6.12 The Panel understands (although there is no evidence to this effect before it) that “Lange” is not an uncommon German surname and the word “Söhne” is the German word for sons. Given this it is not completely impossible that the Domain Name might have been registered for some purpose unconnected with the Complainant. However, that is mere speculation on the part of the Panel and there is nothing to support such a finding in this case. Indeed, everything before the Panel suggests the opposite.
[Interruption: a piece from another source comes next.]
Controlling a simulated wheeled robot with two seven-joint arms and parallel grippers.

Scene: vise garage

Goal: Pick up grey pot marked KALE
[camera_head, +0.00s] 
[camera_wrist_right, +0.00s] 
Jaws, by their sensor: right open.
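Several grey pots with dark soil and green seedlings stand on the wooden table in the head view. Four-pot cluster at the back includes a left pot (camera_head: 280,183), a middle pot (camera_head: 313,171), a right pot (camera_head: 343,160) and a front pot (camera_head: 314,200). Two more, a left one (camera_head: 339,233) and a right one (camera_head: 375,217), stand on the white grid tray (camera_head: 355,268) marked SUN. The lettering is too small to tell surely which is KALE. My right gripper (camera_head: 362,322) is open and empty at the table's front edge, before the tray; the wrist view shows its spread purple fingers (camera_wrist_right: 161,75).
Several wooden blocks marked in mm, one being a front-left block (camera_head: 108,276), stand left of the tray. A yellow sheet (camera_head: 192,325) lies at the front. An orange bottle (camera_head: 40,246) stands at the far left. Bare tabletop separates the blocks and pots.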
6.13 Particularly relevant in this respect is the fame that the Complainant contends that it has developed in its mark and the evidence provided in this respect (some of which pre-dates the date of the Domain Name’s registration). Further, there is no obvious legitimate reason why a person or entity prima facie located in the Republic of Korea would have chosen such a term for registration. Given that fame and in the absence of any explanation from the Respondent, the Panel holds that the most likely reason why the Domain Name was registered was with the knowledge of, and with the intention of taking advantage in some manner or other of the similarity of, the Domain Name to the Complainant’s trade mark rights
6.14 When one adds to this the actual use of the Domain Name in connection with a Domain Name parking page, the obvious conclusion is that it was with this or a similar use in mind that the Domain Name was registered. Further, the Panel accepts that such use falls within the scope of paragraph 4(b)(iv) of the Policy.
6.15 Accordingly, the Panel holds that the Domain Name has been registered and used in bad faith and the Complainant has made out the requirements of paragraph 4(a)(iii) of the Policy.
7. Decision
7.1 For the foregoing reasons, in accordance with paragraphs 4(i) of the Policy and 15 of the Rules, the Panel orders that the disputed domain name <langesohne.net> be transferred to the Complainant.